I find it heart-wrenching to bear witness to inconsolable grief. I want to take the pain away; I want to apply a magic salve that takes away the grievous injury. I long to speak the words that immediately stop the anguish, I want to speak the words that answer all the questions and I want to speak the words that soothe the spirit. I would do anything, I would go anywhere, I would say anything, if I could only take them out of that unbearable pain, if even for a moment. Even as I struggle to say just the right word or do the right thing, the Lord reminds me of just what my friends need me to be during such times of loss.

They don’t need my answers. They don’t need my wisdom. They don’t need a plan; they don’t need a theological discourse on why there is evil in the world. Even the gentlest of words spoken at the wrong moment can assault the ears and bruise a wounded heart. What they really need from me is for me to be me. They only need me to be there with them, and to stay present in their pain.

I remember the reception that followed my brother’s funeral. Jim was one of my closest friends, my greatest cheerleader and my protector. His death was particularly tragic as he was killed by a drunk driver. My parent’s house was swamped that afternoon; over 200 people were crammed in every nook and cranny of the split-level home. People from all walks of life were there, relatives, neighbours, old family friends, church members and high school buddies. All were there to bring comfort and to be comforted. I was exhausted, having travelled from Ontario to Calgary for the funeral. I hadn’t really slept since his death, five days prior. I was still in shock and words of condolence washed over me like water.

Some younger people were there, most of who had not attended a funeral before. In their discomfort, they were speechless. One young girl I knew from a coffee house ministry solemnly charged me to remember Paul’s exhortation to rejoice in the Lord always, and suggested that I was sinning if I could not truly rejoice that my brother was in heaven. At that moment, I just wanted my big brother’s arm around my shoulders and to hear one of his corny puns. It was Jim’s way to diffuse tension. I managed to murmur a few kind words in response and disappeared into the kitchen to find a quiet nook to be alone, even for a moment.
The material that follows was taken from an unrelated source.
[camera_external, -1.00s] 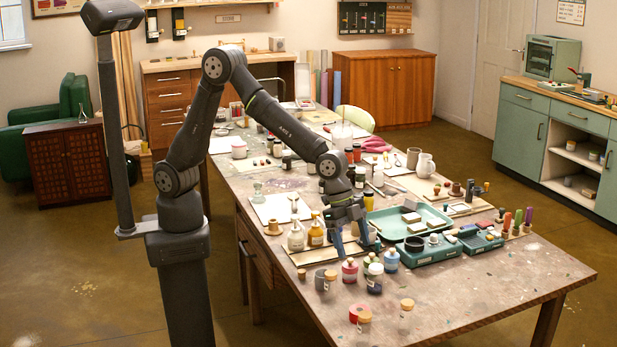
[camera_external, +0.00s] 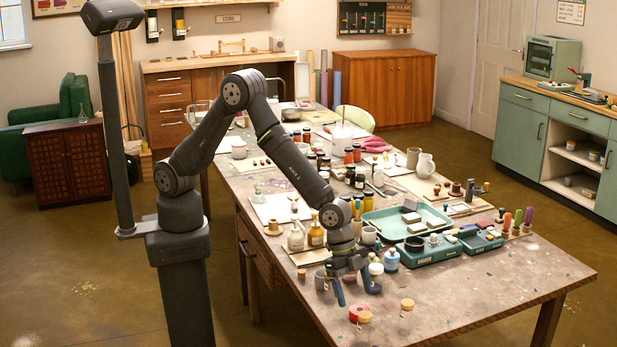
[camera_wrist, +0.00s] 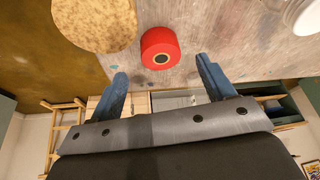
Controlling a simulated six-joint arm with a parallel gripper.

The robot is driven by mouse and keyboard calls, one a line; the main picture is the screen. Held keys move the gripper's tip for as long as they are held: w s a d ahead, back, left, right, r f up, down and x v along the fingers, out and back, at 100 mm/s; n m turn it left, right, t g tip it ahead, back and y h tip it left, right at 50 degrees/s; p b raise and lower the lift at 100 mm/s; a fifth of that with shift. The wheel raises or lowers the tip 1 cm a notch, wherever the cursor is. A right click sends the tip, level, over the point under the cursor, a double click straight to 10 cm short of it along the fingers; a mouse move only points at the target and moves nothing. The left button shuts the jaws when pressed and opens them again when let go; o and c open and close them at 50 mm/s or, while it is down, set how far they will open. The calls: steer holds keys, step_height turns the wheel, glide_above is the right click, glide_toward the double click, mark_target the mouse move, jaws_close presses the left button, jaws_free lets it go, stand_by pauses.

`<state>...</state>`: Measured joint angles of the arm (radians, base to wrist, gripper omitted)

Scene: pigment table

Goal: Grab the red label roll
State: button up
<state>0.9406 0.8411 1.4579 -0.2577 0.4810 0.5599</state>
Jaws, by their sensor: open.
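The red label roll (camera_external: 358,312) lies on the table near its front edge, next to a corked jar (camera_external: 364,320). In the wrist view the red roll (camera_wrist: 160,48) shows its dark centre hole and sits ahead of and between the two blue fingers. My gripper (camera_external: 357,294) is open and points down just behind the roll in the external view. In the wrist view my gripper (camera_wrist: 164,78) has its fingers spread wide, with nothing between them. The fingers are apart from the roll.
A large round cork top (camera_wrist: 95,22) stands close left of the roll in the wrist view. Another corked jar (camera_external: 406,308) stands to the right. A blue bottle (camera_external: 391,260) and a white-lidded jar (camera_external: 376,269) are behind my gripper. The table's right front is bare.

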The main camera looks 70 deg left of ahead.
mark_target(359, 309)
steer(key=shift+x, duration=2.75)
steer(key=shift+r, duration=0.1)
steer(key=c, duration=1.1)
Every chair was taken and so I leaned against the sink near the open window, hoping to catch a stray breeze. Immediately an elder from my brother’s home church came along, wanting to know all about my missionary work. I know he had the best of intentions, but I politely excused myself after a vague answer. Elbowing my way through the hallway, I slipped out of the house and out onto my parent’s front yard.

As it was a cold April day in Alberta, I shivered as I took a few deep cleansing breaths. Looking skyward, I sent a silent plea to the Lord, yearning for something, something that I couldn’t put into words. Suddenly, my name was called and I turned around to find a dear friend just standing there. Not a word was said, but I was quickly enfolded in her arms. Another friend came alongside her to shelter us both from prying eyes. My pain was too deep for words and too deep for tears, but that simple hug gave me what I needed at that moment. The freedom to just be me in my grief. All I could say was, “I hurt.” And then they held me a while longer. Through their hugs, I received a divine infusion of love and grace that upheld me and gave me the strength to be a support to my parents until it was time for me to leave again.

If someone in your life is hurting, I encourage you to just be with them. Stay still and listen, even when their pain is too deep for words or tears. It takes courage to stay present as you witness such pain. It takes discipline to die to your own desire to fix things as you watch a loved one suffer, but they need you to allow them to just be in their grief. It takes an enormous amount of trust in the God of all compassion but if you wait for His prompting, an apt word given at the right moment will become a conduit of immense healing and comfort. Speak to the storm of your own heart, “Peace, be still” and you will carry that peace with you as a healing agent. Ask the Lord to comfort your own heart so you can draw from His well, and pour His comfort into those who grieve.

2 Corinthians 2: 3-5 – “Blessed be the God and Father of our Lord Jesus Christ, the Father of mercies and God of all comfort, who comforts us in all our affliction, so that we may be able to comfort those who are in any affliction, with the comfort with which we ourselves are comforted by God. For as we share abundantly in Christ’s sufferings, so through Christ we share abundantly in comfort too.”